→ Collected material:
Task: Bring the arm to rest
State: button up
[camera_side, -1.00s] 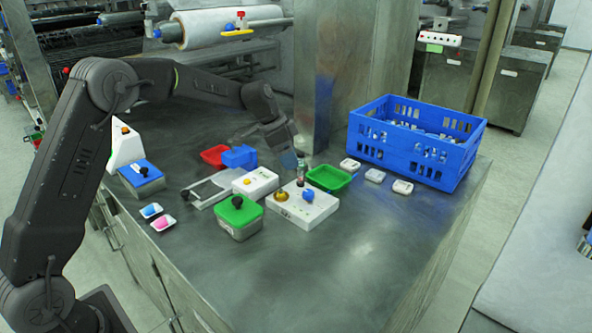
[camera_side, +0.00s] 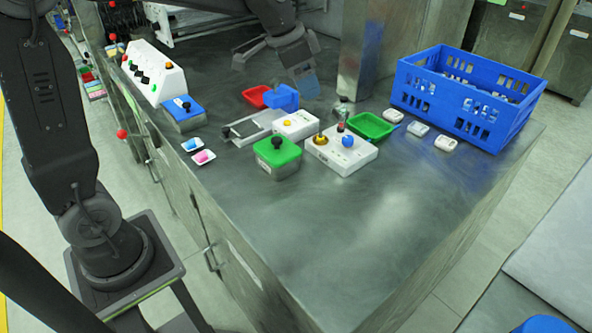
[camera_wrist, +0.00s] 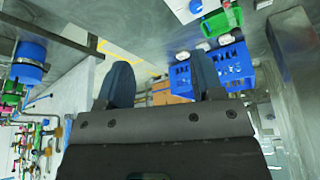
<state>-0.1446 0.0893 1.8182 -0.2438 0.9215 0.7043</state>
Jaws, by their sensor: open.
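My gripper (camera_wrist: 163,82) is open and empty in the wrist view, with its two dark blue fingers apart.
The table holds a green-lidded box (camera_side: 285,165), a white panel with knobs (camera_side: 355,158), a green tray (camera_side: 368,126), a red tray (camera_side: 257,97) and a blue crate (camera_side: 465,120). The metal column (camera_side: 372,50) stands close to the gripper. The table's front is clear.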

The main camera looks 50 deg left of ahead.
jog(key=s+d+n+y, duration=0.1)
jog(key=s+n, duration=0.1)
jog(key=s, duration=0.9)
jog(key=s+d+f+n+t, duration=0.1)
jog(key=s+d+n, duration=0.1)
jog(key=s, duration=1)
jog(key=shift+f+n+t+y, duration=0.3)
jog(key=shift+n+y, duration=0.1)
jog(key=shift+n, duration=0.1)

→ Your instructions: Omit the pictures and reproduce the listing exactly.

→ Full solution:
Task: Bring the arm to rest
State: button up
[camera_side, -1.00s] 
[camera_side, +0.00s] 
[camera_wrist, +0.00s] 
<state>-0.1446 0.0893 1.8182 -0.2438 0.9215 0.7043</state>
Jaws, by their sensor: open.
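My gripper (camera_wrist: 163,82) is open and empty in the wrist view, with its two dark blue fingers apart.
The table holds a green-lidded box (camera_side: 285,165), a white panel with knobs (camera_side: 355,158), a green tray (camera_side: 368,126), a red tray (camera_side: 257,97) and a blue crate (camera_side: 465,120). The metal column (camera_side: 372,50) stands close to the gripper. The table's front is clear.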

The main camera looks 50 deg left of ahead.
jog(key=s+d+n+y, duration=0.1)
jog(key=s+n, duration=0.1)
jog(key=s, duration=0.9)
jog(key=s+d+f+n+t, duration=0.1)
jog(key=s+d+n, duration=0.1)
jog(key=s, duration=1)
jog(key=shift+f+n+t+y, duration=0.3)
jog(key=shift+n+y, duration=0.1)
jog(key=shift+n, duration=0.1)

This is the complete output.